● Data provided:
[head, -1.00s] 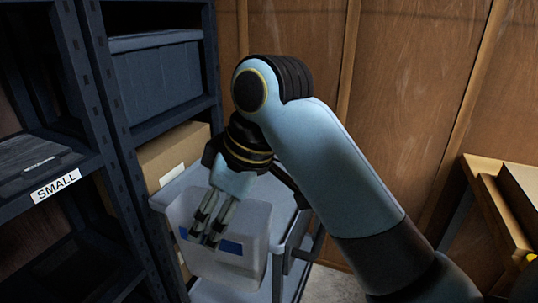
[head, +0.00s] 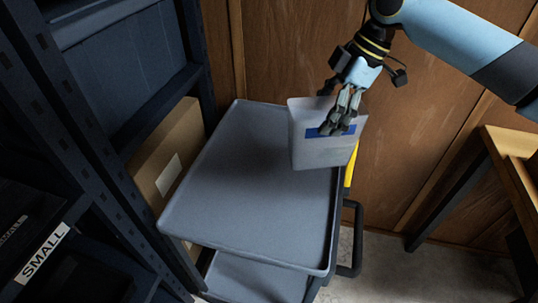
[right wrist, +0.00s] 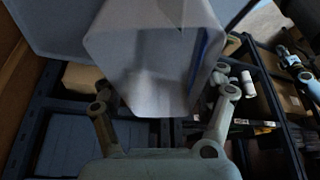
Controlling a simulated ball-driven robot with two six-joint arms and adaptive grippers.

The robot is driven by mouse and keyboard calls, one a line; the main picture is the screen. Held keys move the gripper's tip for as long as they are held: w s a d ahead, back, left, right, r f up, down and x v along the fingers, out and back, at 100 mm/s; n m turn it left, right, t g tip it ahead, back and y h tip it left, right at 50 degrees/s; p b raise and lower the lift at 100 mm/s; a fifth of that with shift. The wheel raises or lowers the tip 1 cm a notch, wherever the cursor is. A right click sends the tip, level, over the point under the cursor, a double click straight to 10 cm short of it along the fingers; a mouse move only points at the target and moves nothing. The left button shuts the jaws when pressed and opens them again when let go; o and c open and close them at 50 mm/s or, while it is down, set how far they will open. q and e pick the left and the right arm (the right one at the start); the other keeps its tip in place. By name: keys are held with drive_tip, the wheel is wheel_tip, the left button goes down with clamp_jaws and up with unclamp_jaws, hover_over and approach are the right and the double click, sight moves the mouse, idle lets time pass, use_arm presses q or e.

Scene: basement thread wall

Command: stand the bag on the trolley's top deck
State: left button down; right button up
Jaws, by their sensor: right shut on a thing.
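The bag (head: 312,152) is a pale, whitish, box-like holder with a blue strip. It is upright at the far right corner of the trolley's grey top deck (head: 240,190); I cannot tell whether its bottom touches the deck. My right gripper (head: 338,128) comes down from above and is shut on the bag, its fingers by the blue strip. In the right wrist view the bag (right wrist: 150,60) fills the middle, in front of the gripper (right wrist: 165,100). My left gripper is not in view.
The rest of the top deck is bare. A dark shelf rack (head: 95,150) and a cardboard box (head: 165,150) stand close on the left. A yellow thing (head: 351,167) shows behind the bag. A wooden bench (head: 512,150) is at right.

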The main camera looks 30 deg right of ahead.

● Prompt:
Find the line containing "Scene: basement thread wall" in the material above. Print it and every line after it through the end, exactly and only those.

● The response:
Scene: basement thread wall

Command: stand the bag on the trolley's top deck
State: left button down; right button up
Jaws, by their sensor: right shut on a thing.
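The bag (head: 312,152) is a pale, whitish, box-like holder with a blue strip. It is upright at the far right corner of the trolley's grey top deck (head: 240,190); I cannot tell whether its bottom touches the deck. My right gripper (head: 338,128) comes down from above and is shut on the bag, its fingers by the blue strip. In the right wrist view the bag (right wrist: 150,60) fills the middle, in front of the gripper (right wrist: 165,100). My left gripper is not in view.
The rest of the top deck is bare. A dark shelf rack (head: 95,150) and a cardboard box (head: 165,150) stand close on the left. A yellow thing (head: 351,167) shows behind the bag. A wooden bench (head: 512,150) is at right.

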The main camera looks 30 deg right of ahead.

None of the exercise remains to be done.